* Start Provided material *

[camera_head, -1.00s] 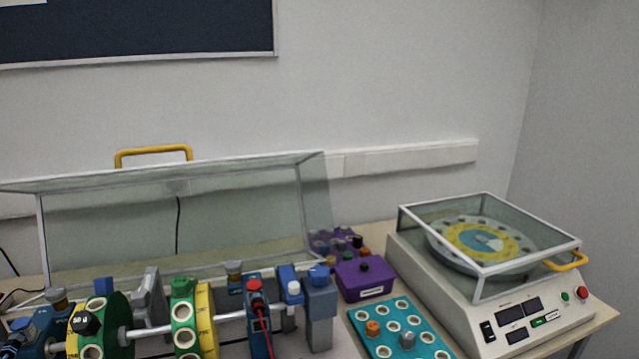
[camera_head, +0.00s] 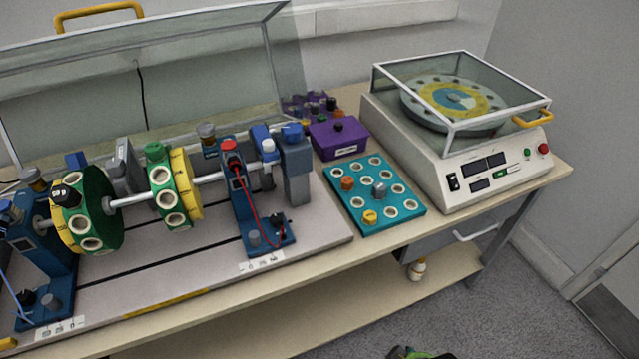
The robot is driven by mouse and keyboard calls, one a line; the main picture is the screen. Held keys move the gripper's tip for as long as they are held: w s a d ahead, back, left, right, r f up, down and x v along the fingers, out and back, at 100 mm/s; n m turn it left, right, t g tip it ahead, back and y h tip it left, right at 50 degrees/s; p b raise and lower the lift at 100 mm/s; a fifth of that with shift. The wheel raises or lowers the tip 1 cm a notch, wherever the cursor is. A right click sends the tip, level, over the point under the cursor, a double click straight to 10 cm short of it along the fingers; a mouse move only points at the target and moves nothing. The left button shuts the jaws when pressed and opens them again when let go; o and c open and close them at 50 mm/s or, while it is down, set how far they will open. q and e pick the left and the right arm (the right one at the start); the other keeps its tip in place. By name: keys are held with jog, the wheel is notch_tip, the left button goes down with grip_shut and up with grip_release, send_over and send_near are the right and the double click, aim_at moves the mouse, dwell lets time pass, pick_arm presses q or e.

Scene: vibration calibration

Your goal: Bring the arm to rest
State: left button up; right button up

* End Provided material *

▸ **What the task requires**
Reproduce the material above in full and without alteration, but skip all pictures.

▸ **Solution for this task**
[camera_head, -1.00s] 
[camera_head, +0.00s] 
The robot is driven by mouse and keyboard calls, one a line; the main picture is the screen. Held keys move the gripper's tip for as long as they are held: w s a d ahead, back, left, right, r f up, down and x v along the fingers, out and back, at 100 mm/s; n m turn it left, right, t g tip it ahead, back and y h tip it left, right at 50 degrees/s; p b raise and lower the lift at 100 mm/s; a fifth of that with shift. The wheel raises or lowers the tip 1 cm a notch, wherever the cursor is. A right click sends the tip, level, over the point under the cursor, a double click straight to 10 cm short of it along the fingers; a mouse move only points at the target and moves nothing. The left button shuts the jaws when pressed and opens them again when let go; o and c open and close them at 50 mm/s or, while it is down, set how far they will open. q and e pick the left and the right arm (the right one at the start); the other keeps its tip in place. By name: keys are held with jog, the wheel is notch_tip, the left button goes down with grip_shut and up with grip_release, send_over and send_near are the right and the double click, aim_at moves the mouse, dwell lets time pass, pick_arm presses q or e.

Scene: vibration calibration

Your goal: Bring the arm to rest
State: left button up; right button up

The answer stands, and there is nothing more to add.